Archive for May 9th, 2007

RM1.9 billion SMART Tunnel safety – DAP MPs wants on-the-spot assurance/demo by Samy Vellu before opening

I have sent an urgent fax to the Works Minister, Datuk Seri S. Samy Vellu for on-the-spot safety assurance and demonstration that the RM1.9 billion SMART Tunnel is safe for use by the public not only on Monday, when it will start operation, but for the next few decades.

This has become even more urgent with more instances of government building and construction defects, with Parliament again leaking in some six places in the foyer outside the media centre this morning after heavy rain — a repeat of the disgraceful incident in April 2005 when Parliament had to be adjourned summarily because rainwater was pouring into the Dewan Rakyat Chamber as a result a ceiling collapse in a RM100 million Parliament renovaton contract.
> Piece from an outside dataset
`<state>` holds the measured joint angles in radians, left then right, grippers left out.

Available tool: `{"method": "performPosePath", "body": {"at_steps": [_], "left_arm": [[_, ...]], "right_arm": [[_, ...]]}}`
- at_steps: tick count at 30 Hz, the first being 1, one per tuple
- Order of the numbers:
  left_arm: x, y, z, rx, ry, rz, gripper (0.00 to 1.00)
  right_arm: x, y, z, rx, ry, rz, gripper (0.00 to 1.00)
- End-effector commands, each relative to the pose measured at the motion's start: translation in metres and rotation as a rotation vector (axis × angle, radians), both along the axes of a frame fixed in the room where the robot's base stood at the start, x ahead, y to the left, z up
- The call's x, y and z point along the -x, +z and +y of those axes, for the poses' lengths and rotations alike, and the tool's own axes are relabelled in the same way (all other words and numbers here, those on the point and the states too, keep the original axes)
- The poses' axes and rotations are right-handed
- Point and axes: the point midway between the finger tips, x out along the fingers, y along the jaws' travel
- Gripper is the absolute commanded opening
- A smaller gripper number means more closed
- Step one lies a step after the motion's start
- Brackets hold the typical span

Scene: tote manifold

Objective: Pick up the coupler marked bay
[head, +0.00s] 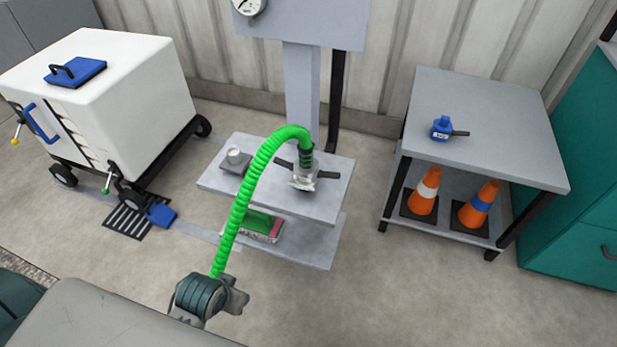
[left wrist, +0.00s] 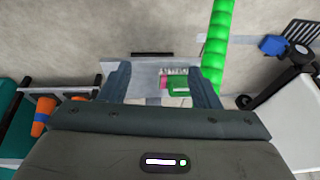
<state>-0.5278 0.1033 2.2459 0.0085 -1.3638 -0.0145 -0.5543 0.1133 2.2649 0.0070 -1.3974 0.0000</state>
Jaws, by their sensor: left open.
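A blue coupler (head: 440,127) with a dark side handle stands upright on the grey table at the right in the head view. It bears a white label whose letters are too small to read surely. A silver coupler (head: 303,178) with dark levers sits on the low stand, with a green hose (head: 245,195) rising from it. My right gripper is not in view.
The grey table (head: 480,92) has free top room, with two orange cones (head: 424,190) on its lower shelf. The stand (head: 325,200) also holds a small white-capped piece (head: 235,156). A white wheeled tote (head: 130,85) is at left, a teal cabinet (head: 580,185) at right.

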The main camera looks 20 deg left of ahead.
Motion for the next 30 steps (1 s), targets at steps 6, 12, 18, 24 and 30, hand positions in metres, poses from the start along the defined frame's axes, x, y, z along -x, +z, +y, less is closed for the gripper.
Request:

With the recent unending series of mishaps in public buildings and construction projects, like the landslide in Putrajaya in March which should not have happened, the defects at the Immigration Headquarters and Entrepreneur and Co-operative Development Ministry buildings both in Putrajaya, the unfolding mishaps with every other day at the RM290 million largest court complex in Jalan Duta, and now the return of leaks in Parliament building, Malaysian confidence in the safety of public buildings and construction projects have reached a new low.

In this connection, was a certificate for fitness for occupation (CF) issued for the largest court complex in the world, and if so when. If no CF was issued, why was the court complex allowed to be used; and if there was CF, whether actions would be taken against those who had been so negligent as to issue the CF when there are still so many defects, including structural ones, which had to be rectified?

In the case of the RM1.9 billion SMART Tunnel, no margin of mishap could be allowed to happen,as life and limb would be at stake — unlike falling ceilings, leaking buildings and burst pipes which have so far luckily avoided fatalities or human injuries. Read the rest of this entry »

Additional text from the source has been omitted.